**Requirement**
In the listing below, find the line holding "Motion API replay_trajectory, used" and the line holding "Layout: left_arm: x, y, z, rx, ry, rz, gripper". Write out those two lines and all lines between, exactly, and nothing more.

______________________________

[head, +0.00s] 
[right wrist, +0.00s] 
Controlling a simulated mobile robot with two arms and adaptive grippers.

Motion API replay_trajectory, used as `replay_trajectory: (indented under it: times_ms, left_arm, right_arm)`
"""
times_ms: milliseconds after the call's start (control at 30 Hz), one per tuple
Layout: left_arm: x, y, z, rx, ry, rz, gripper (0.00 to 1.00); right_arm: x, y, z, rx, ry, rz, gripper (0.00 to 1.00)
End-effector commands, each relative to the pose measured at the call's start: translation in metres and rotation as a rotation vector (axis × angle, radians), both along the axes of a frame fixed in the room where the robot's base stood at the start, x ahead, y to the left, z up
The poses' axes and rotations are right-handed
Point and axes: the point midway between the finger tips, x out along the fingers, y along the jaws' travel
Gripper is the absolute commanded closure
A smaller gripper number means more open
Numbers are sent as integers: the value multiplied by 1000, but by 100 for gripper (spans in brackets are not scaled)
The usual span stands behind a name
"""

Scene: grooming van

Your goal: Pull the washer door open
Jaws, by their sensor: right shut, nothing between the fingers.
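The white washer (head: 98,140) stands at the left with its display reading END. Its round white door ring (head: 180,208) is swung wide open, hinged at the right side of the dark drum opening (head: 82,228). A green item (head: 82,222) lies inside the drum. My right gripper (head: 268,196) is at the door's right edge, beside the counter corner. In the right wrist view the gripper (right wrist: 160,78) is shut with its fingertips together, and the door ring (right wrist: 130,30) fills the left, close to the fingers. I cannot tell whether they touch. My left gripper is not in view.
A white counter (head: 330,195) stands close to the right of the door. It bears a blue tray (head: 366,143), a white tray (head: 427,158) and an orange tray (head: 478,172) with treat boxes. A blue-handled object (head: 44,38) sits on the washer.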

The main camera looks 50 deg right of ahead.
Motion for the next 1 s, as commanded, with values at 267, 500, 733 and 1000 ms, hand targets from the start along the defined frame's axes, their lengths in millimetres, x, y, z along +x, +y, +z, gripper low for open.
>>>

______________________________

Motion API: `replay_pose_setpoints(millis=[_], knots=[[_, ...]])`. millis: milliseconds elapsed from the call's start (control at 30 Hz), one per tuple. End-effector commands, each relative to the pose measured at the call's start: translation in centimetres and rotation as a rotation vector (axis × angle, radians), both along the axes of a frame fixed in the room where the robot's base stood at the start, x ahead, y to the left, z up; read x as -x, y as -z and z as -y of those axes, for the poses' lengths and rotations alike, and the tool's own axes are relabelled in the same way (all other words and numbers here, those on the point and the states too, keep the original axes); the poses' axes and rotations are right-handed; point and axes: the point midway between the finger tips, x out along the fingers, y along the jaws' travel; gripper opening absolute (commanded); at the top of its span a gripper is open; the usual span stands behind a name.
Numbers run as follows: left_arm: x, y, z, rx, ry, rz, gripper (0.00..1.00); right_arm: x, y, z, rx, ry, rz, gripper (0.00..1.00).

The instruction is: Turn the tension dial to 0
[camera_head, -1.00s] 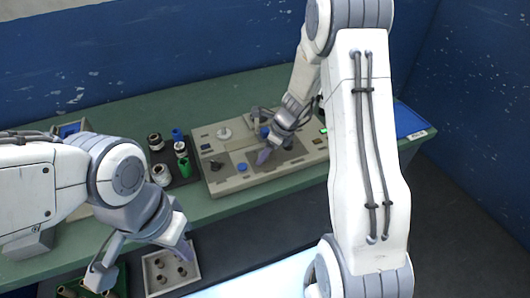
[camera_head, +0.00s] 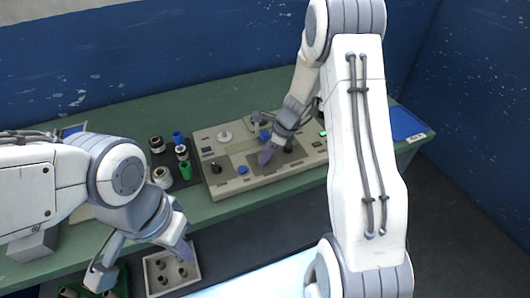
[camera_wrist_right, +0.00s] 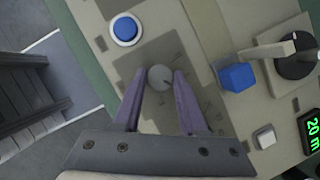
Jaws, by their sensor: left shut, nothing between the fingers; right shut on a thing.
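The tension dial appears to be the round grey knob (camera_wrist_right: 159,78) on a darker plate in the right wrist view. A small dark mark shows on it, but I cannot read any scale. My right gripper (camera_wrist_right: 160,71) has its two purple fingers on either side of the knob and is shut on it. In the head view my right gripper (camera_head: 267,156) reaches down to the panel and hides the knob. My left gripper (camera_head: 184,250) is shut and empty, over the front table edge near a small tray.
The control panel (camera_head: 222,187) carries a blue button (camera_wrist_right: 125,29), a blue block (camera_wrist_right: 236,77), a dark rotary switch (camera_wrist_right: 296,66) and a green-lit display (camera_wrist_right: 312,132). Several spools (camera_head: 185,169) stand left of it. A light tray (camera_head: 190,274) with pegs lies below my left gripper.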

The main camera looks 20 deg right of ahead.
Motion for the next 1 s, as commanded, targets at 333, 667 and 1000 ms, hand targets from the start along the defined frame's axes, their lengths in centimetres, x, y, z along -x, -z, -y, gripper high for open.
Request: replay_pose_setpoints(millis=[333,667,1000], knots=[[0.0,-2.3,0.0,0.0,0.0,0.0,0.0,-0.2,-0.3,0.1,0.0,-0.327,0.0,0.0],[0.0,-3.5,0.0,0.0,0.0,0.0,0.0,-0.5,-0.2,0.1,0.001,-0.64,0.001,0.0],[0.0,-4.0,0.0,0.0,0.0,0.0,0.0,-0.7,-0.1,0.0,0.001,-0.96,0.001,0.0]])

______________________________

**Exercise solution**
Motion API replay_trajectory, used as `replay_trajectory: (indented under it: times_ms, left_arm, right_arm)`
"""
times_ms: milliseconds after the call's start (control at 30 Hz), one per tuple
Layout: left_arm: x, y, z, rx, ry, rz, gripper (0.00 to 1.00); right_arm: x, y, z, rx, ry, rz, gripper (0.00 to 1.00)

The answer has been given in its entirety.